OSY Chapter 6 SSP
OSY Chapter 6 SSP
OSY Chapter 6 SSP
File Management
• A file is a named collection of related information that is recorded on secondary storage
such as magnetic disks, magnetic tapes and optical disks.
• Commonly files represent programs (source and object forms) and data. Data files may be
numeric alphabetic, alphanumeric or binary.
• In general, a file is a sequence of bits, bytes lines or records whose meaning is defined by
the file’s creator and user. The information in a file is defined by its creator.
• Many different types of information may be stored in a file: Source programs, Object
programs, Executable programs, Numeric Data, Text, Payroll records, Graphic Images,
Sound recording and so on.
File Attributes:
• Name: The symbolic file name is the only information kept in human readable form.
• Type: This information is needed for those systems that support different types.

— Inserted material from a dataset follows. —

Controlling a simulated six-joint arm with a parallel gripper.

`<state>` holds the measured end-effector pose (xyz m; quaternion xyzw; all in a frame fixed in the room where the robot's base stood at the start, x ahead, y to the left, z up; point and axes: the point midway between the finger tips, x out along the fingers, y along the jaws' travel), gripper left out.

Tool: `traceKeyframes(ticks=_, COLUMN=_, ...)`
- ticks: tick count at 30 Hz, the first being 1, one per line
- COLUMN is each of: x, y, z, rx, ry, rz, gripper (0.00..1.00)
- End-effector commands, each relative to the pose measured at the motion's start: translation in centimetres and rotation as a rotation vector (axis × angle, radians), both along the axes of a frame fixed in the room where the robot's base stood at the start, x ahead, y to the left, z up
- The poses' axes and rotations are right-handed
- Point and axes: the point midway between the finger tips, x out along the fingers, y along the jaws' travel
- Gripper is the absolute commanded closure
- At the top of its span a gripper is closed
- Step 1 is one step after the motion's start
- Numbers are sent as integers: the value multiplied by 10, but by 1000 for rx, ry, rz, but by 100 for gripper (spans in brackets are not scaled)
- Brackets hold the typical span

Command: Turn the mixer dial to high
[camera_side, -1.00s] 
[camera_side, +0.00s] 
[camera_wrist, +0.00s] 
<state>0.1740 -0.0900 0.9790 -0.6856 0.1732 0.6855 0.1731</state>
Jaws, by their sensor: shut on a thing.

• Location: This information is a pointer to a device and to the location of the file on that
device.
• Size: The current size of the file (in bytes, words or blocks) and possibly the maximum
allowed size are included in this attribute.
• Protection: Access control information controls that who can do reading, writing,
executing and so on.
• Time, Date and User Identification: This information may be kept for creation, Last
modification and last use. These data can be useful for protection, security and usage
monitoring.
• Identifier: File system gives a unique tag or number that identifies file within file system
and which is used to refer files internally.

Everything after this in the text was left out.